Where it leaks. There's a legacy passthrough path used by Quick mode (`/try/quick-mode` and the simplified setup flow) that doesn't run the full planner. It generates scene descriptions directly from the script with a thinner prompt template, no semantic beats, no scene-variation rotation. The result is faster but visually flatter. Quick mode is meant as a 5-minute taste of the product, not the full director's chair — the workspace flow runs the full planner.

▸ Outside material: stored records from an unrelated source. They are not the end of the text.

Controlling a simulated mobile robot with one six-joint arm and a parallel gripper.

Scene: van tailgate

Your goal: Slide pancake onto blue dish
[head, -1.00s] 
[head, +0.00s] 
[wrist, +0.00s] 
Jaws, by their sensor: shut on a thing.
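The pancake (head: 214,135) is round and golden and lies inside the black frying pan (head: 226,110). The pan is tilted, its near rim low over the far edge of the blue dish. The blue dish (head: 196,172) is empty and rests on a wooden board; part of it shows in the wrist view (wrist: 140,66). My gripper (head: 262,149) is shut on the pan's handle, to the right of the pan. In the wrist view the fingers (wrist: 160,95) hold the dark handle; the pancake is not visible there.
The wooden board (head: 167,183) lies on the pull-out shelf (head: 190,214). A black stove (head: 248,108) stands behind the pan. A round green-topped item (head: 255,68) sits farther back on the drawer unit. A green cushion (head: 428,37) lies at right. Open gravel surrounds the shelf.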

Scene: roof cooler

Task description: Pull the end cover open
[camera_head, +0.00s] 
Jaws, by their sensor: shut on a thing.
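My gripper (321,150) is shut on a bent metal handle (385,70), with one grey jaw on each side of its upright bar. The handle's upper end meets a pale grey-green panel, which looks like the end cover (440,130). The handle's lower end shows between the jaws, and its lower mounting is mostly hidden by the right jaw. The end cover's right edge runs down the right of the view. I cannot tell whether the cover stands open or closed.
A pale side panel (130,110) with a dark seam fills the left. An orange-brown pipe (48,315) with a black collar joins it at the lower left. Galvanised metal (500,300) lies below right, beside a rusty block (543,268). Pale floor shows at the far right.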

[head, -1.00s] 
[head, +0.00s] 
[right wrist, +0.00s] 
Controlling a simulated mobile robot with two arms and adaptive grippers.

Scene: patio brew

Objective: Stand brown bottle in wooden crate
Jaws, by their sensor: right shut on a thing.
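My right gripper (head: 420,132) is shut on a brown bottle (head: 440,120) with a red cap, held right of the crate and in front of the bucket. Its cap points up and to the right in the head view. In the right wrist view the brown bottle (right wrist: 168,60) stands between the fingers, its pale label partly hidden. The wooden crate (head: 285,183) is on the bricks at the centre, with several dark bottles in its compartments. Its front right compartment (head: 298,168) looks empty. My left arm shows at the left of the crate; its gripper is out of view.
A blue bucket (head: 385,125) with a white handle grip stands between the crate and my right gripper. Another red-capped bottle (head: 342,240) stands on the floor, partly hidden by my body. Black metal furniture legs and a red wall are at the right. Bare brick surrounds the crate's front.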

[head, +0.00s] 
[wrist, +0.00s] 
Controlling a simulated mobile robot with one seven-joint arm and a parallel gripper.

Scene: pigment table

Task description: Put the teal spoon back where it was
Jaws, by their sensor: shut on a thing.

What you can tune. Three knobs, in increasing order of impact:
1. Negative prompt items, added per project. The fastest win — if a model keeps generating something you don't want, add it to the negative list and it's gone. 2. Style guide JSON in the Visual Bible. Palette and composition rules apply as soft constraints across every shot. Editing the style guide doesn't regenerate old shots, but new shots inherit it immediately. 3. Per-shot prompt overrides in the review stage. You can edit an individual shot's prompt before regenerating it. This is the surgical knob — use it for one stubborn shot rather than rerunning the whole bible.
What you can't tune. The semantic-beat decomposition is internal — you can't tell the planner that chapter 3 needs a different rhythm. We'd like to expose this; it's a real product gap. Today, if the planner reads chapter 3 as five CLAIM beats and you wanted three CLAIM + two CONTRADICTION, your only path is to edit the script text to make the contradiction explicit and rerun shot planning.
Where Kling 2.6 fits. Once an image lands for a shot (via the image-prompt builder), Kling 2.6 takes the image plus a motion prompt (also in `promptSpec`) and produces a video clip. The motion prompt is a separate field because video models interpret motion language differently — 'slow zoom in on character's eyes' is a different prompt shape than the still composition. The image-before-video order is a hard precondition; the new BullMQ worker enforces it.
The planner does real work. It doesn't do everything. Where it doesn't, the override paths exist — use them.